#### Source excerpt

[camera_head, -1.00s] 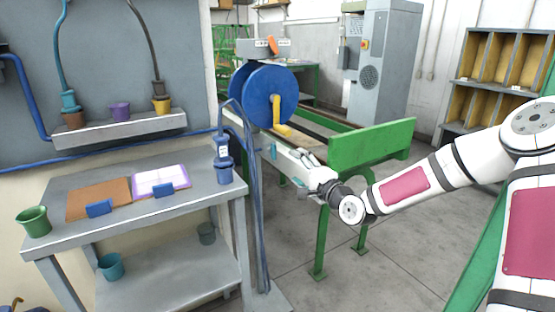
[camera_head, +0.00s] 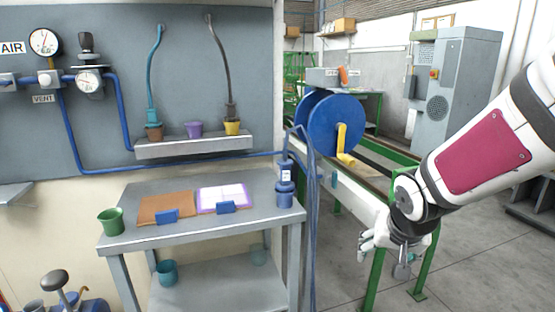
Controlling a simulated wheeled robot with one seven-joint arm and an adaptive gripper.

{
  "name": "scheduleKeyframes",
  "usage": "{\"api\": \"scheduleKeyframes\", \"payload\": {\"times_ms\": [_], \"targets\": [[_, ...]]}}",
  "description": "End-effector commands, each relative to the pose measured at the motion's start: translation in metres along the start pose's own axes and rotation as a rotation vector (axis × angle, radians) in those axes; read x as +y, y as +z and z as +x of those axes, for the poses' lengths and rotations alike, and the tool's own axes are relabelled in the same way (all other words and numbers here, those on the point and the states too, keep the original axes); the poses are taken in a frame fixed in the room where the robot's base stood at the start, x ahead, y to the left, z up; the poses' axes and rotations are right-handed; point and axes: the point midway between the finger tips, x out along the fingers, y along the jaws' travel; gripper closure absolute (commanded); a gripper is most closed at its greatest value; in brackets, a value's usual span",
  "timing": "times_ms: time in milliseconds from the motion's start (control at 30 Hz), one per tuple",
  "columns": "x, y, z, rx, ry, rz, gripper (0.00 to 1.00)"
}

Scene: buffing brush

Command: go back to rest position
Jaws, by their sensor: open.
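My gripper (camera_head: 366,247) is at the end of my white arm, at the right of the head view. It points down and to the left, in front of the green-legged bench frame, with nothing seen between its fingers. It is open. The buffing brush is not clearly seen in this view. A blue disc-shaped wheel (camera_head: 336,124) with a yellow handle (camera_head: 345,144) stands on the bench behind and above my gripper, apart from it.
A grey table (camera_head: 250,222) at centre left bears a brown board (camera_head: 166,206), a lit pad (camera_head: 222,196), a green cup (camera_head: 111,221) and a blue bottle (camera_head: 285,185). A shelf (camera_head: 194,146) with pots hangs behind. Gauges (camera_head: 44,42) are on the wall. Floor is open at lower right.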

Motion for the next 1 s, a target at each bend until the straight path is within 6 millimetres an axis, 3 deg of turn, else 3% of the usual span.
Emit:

########

Instruction:
Each line in the data that holds the string "span" should be found and copied.

Exercise answer:
  "description": "End-effector commands, each relative to the pose measured at the motion's start: translation in metres along the start pose's own axes and rotation as a rotation vector (axis × angle, radians) in those axes; read x as +y, y as +z and z as +x of those axes, for the poses' lengths and rotations alike, and the tool's own axes are relabelled in the same way (all other words and numbers here, those on the point and the states too, keep the original axes); the poses are taken in a frame fixed in the room where the robot's base stood at the start, x ahead, y to the left, z up; the poses' axes and rotations are right-handed; point and axes: the point midway between the finger tips, x out along the fingers, y along the jaws' travel; gripper closure absolute (commanded); a gripper is most closed at its greatest value; in brackets, a value's usual span",
Motion for the next 1 s, a target at each bend until the straight path is within 6 millimetres an axis, 3 deg of turn, else 3% of the usual span.

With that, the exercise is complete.